◆ **Do this**:
The data below needs to be returned exactly, line for line.

╔══

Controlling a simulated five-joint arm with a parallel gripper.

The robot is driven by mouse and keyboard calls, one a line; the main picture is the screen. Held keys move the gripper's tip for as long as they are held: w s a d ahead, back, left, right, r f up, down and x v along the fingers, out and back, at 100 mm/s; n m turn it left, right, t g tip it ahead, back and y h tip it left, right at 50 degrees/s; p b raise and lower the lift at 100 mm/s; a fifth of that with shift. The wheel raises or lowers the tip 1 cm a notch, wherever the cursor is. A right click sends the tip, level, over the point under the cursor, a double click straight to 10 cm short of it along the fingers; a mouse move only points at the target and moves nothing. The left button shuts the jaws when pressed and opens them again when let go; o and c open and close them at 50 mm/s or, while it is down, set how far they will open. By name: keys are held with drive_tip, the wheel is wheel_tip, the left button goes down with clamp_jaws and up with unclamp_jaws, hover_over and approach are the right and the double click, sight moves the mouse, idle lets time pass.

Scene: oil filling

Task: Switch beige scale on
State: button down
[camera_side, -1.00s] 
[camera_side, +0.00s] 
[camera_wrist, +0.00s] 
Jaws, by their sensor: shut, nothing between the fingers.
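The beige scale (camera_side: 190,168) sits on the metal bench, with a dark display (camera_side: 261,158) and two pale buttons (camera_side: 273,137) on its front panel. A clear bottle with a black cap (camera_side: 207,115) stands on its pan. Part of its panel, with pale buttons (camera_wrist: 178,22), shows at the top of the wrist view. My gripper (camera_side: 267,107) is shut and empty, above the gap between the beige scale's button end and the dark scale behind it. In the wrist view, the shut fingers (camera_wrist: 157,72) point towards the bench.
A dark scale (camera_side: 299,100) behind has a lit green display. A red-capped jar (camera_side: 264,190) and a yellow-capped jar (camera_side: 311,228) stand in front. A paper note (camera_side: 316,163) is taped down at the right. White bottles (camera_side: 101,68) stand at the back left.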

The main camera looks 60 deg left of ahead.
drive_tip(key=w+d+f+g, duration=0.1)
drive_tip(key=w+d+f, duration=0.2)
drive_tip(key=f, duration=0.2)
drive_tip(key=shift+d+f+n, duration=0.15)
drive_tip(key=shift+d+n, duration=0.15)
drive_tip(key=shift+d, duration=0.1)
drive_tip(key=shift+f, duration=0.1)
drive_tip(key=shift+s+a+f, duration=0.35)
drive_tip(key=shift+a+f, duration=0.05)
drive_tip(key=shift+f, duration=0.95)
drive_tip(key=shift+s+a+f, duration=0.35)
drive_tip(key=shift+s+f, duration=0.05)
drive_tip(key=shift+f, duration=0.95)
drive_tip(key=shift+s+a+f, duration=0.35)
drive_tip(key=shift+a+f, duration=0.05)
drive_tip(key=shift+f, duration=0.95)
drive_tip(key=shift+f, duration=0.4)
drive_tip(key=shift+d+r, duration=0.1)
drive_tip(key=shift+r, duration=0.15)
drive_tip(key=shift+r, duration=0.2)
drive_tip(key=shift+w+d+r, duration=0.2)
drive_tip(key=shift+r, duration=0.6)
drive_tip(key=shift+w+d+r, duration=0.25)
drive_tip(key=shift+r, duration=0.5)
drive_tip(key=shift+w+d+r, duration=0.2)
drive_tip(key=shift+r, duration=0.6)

╚══

◆ **Response to this task**:
Controlling a simulated five-joint arm with a parallel gripper.

The robot is driven by mouse and keyboard calls, one a line; the main picture is the screen. Held keys move the gripper's tip for as long as they are held: w s a d ahead, back, left, right, r f up, down and x v along the fingers, out and back, at 100 mm/s; n m turn it left, right, t g tip it ahead, back and y h tip it left, right at 50 degrees/s; p b raise and lower the lift at 100 mm/s; a fifth of that with shift. The wheel raises or lowers the tip 1 cm a notch, wherever the cursor is. A right click sends the tip, level, over the point under the cursor, a double click straight to 10 cm short of it along the fingers; a mouse move only points at the target and moves nothing. The left button shuts the jaws when pressed and opens them again when let go; o and c open and close them at 50 mm/s or, while it is down, set how far they will open. By name: keys are held with drive_tip, the wheel is wheel_tip, the left button goes down with clamp_jaws and up with unclamp_jaws, hover_over and approach are the right and the double click, sight moves the mouse, idle lets time pass.

Scene: oil filling

Task: Switch beige scale on
State: button down
[camera_side, -1.00s] 
[camera_side, +0.00s] 
[camera_wrist, +0.00s] 
Jaws, by their sensor: shut, nothing between the fingers.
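The beige scale (camera_side: 190,168) sits on the metal bench, with a dark display (camera_side: 261,158) and two pale buttons (camera_side: 273,137) on its front panel. A clear bottle with a black cap (camera_side: 207,115) stands on its pan. Part of its panel, with pale buttons (camera_wrist: 178,22), shows at the top of the wrist view. My gripper (camera_side: 267,107) is shut and empty, above the gap between the beige scale's button end and the dark scale behind it. In the wrist view, the shut fingers (camera_wrist: 157,72) point towards the bench.
A dark scale (camera_side: 299,100) behind has a lit green display. A red-capped jar (camera_side: 264,190) and a yellow-capped jar (camera_side: 311,228) stand in front. A paper note (camera_side: 316,163) is taped down at the right. White bottles (camera_side: 101,68) stand at the back left.

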The main camera looks 60 deg left of ahead.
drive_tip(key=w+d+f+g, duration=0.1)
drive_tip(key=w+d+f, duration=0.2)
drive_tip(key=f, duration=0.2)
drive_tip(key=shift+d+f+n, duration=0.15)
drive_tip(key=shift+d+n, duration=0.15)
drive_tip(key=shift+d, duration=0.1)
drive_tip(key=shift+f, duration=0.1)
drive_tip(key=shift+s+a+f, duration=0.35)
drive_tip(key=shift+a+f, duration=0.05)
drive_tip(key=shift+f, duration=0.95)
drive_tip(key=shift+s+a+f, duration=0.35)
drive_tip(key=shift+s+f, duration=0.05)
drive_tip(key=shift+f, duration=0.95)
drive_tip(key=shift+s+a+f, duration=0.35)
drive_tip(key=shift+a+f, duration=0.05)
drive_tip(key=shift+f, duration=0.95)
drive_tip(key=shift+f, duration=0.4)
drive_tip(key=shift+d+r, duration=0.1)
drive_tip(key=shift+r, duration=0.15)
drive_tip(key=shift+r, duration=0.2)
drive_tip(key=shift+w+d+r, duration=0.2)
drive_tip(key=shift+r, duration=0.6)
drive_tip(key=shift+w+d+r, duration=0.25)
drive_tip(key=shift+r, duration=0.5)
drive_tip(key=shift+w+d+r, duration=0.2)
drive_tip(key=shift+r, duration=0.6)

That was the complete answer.